--- Input records ---

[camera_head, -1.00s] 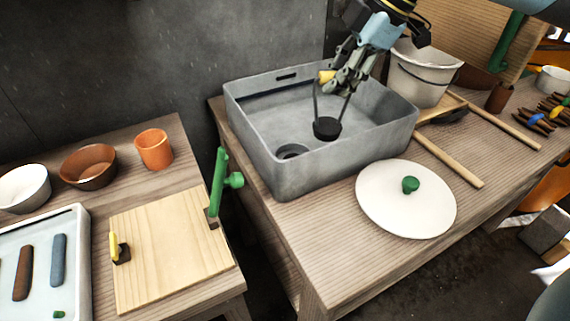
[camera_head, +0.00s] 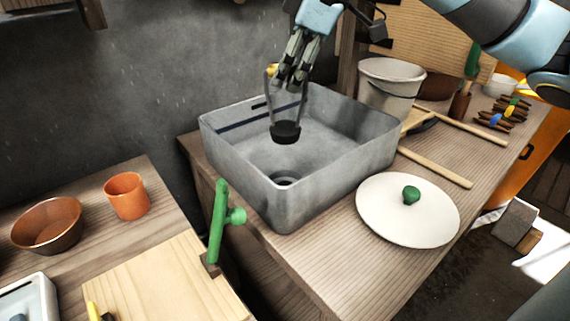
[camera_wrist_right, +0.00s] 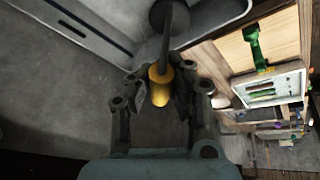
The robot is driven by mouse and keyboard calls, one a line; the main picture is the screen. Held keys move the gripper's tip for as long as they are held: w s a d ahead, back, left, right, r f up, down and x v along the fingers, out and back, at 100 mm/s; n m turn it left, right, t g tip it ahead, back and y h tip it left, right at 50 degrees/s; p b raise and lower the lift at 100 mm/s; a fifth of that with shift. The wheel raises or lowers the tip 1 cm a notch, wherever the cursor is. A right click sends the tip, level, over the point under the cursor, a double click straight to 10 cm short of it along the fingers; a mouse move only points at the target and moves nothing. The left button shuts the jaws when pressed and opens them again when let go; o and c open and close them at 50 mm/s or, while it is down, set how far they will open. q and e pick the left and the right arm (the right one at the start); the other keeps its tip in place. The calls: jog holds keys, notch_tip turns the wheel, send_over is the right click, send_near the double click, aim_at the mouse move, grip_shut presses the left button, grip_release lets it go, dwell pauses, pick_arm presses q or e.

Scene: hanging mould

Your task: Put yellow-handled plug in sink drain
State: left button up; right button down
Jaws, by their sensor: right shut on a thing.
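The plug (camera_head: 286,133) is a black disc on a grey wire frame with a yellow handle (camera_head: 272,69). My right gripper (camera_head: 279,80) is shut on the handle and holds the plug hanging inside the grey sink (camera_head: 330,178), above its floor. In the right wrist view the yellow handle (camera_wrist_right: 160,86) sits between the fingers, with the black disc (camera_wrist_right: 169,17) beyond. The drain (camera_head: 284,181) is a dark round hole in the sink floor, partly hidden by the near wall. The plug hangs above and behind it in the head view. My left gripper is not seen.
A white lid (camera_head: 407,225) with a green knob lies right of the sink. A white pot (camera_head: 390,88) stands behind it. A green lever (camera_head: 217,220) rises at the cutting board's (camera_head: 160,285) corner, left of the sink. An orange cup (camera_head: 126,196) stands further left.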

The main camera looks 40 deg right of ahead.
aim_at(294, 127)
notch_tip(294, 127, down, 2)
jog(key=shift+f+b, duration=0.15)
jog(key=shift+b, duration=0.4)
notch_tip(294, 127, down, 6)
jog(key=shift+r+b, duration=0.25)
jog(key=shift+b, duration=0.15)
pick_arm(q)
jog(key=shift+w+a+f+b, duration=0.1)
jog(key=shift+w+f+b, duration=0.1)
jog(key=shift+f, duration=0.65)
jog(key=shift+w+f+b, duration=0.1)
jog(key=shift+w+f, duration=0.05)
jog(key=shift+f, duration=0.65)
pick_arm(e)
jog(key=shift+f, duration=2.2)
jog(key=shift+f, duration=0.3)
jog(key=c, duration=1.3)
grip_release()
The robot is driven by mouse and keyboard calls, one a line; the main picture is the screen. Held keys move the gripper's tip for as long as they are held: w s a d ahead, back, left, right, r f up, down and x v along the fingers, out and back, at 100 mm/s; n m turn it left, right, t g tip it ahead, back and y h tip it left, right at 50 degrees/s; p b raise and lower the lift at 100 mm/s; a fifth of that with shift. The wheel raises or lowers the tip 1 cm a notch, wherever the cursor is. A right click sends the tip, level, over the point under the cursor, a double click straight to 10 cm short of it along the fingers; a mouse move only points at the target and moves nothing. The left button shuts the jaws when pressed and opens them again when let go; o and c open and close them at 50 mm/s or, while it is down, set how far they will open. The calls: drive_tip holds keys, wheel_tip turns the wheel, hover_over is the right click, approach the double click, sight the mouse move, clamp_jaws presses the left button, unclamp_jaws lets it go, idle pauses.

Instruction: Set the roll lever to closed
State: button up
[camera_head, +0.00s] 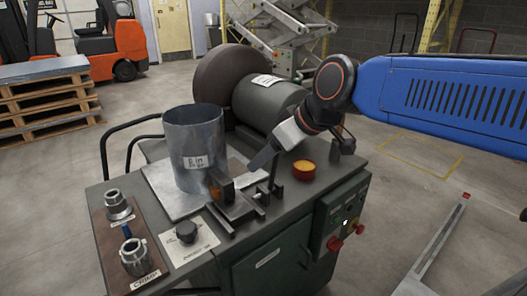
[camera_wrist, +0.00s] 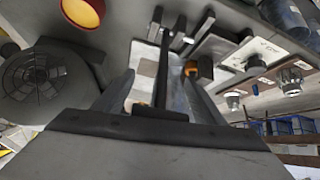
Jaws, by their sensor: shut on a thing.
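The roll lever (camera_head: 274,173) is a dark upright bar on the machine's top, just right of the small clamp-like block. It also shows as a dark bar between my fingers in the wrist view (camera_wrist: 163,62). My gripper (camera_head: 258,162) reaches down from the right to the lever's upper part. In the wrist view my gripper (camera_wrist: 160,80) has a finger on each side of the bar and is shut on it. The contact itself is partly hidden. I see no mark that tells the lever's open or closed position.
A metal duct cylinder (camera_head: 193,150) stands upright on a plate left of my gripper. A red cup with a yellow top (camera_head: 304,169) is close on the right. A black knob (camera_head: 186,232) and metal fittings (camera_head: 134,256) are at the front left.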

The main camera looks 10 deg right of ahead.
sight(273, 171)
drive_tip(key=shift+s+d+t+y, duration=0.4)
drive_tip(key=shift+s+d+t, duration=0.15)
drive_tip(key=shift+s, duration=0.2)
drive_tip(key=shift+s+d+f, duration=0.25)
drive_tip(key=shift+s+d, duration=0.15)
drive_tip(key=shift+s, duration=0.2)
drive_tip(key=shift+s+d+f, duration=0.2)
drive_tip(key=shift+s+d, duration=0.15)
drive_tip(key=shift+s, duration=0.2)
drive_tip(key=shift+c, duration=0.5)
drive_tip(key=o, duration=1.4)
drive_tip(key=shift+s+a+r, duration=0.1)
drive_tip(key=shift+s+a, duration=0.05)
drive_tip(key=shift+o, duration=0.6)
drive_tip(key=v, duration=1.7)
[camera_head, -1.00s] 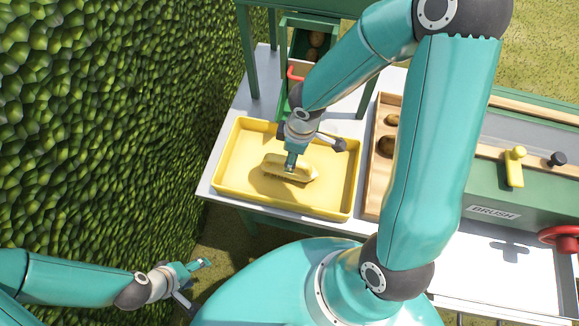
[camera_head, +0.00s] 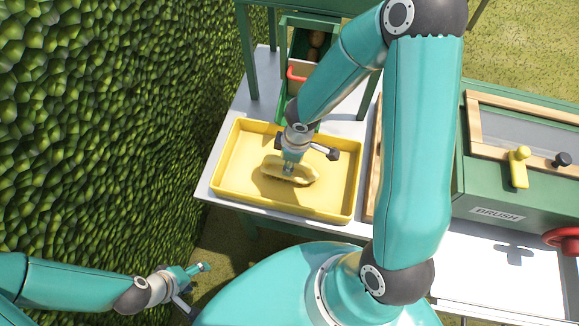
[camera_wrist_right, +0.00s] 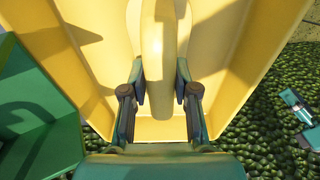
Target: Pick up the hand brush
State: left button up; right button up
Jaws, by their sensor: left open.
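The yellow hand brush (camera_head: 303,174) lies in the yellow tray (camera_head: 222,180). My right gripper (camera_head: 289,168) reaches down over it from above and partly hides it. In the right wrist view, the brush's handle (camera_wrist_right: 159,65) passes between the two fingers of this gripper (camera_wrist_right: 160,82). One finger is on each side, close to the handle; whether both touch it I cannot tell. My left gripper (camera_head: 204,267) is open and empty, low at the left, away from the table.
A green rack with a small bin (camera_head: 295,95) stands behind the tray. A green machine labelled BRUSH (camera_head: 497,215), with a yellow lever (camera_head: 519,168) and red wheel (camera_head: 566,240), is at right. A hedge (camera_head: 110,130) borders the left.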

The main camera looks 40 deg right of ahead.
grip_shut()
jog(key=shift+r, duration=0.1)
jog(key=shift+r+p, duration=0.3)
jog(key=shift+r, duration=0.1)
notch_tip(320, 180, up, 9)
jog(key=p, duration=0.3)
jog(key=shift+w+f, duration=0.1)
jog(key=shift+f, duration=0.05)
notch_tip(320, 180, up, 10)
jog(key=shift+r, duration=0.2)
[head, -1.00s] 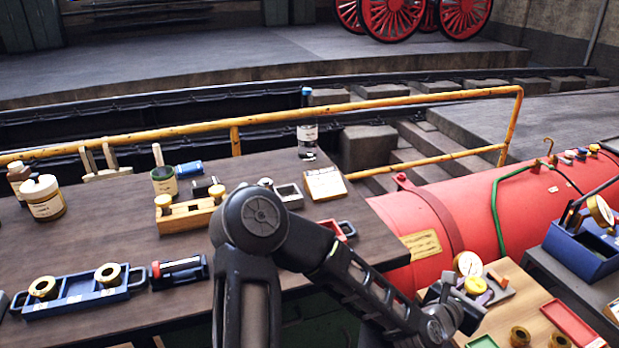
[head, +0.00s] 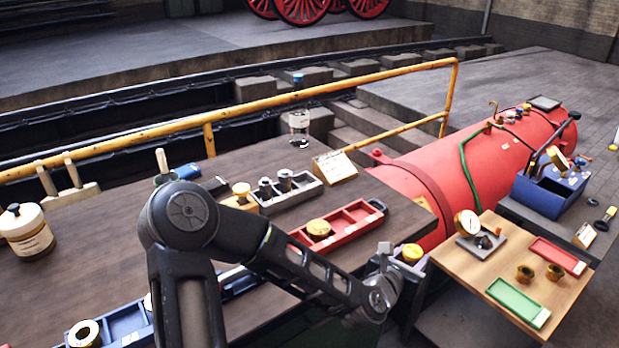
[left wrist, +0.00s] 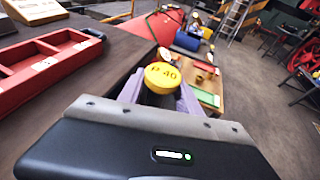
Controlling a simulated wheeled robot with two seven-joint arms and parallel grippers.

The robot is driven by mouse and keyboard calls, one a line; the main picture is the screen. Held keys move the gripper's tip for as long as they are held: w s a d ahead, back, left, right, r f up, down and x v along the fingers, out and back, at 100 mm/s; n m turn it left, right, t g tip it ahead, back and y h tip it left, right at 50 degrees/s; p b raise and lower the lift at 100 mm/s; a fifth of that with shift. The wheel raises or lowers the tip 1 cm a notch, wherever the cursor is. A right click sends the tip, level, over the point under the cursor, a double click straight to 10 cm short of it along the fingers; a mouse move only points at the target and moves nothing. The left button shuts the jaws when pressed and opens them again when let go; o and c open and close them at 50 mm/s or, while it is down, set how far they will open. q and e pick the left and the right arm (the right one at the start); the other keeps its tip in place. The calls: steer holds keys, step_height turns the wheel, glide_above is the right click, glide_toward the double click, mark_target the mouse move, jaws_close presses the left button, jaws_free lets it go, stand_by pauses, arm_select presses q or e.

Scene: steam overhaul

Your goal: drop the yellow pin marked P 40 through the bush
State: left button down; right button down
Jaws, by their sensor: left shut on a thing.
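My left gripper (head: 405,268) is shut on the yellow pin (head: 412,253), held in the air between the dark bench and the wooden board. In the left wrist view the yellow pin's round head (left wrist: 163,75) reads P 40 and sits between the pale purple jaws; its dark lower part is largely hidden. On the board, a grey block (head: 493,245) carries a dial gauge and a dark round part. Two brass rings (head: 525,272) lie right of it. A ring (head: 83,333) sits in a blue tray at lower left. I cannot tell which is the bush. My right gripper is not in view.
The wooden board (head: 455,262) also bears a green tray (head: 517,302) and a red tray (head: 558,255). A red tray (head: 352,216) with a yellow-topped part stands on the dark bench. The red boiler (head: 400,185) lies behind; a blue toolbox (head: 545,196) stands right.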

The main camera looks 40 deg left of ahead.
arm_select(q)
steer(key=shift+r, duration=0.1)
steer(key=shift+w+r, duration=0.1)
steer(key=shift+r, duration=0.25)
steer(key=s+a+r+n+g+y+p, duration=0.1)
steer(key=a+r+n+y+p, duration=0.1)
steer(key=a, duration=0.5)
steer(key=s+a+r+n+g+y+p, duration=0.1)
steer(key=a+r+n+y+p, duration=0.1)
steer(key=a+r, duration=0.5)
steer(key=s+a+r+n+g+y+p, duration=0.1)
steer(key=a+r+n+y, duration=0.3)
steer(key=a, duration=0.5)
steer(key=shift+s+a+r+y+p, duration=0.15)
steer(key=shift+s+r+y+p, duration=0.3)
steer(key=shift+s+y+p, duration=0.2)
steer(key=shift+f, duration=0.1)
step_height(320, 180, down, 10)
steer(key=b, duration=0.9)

---

The lines to quote run from the one containing "Your goal: drop" to the one containing "State: left button down; right button down". Quote them exactly, with both of those lines, and nothing else.

#### Exercise output:
Your goal: drop the yellow pin marked P 40 through the bush
State: left button down; right button down

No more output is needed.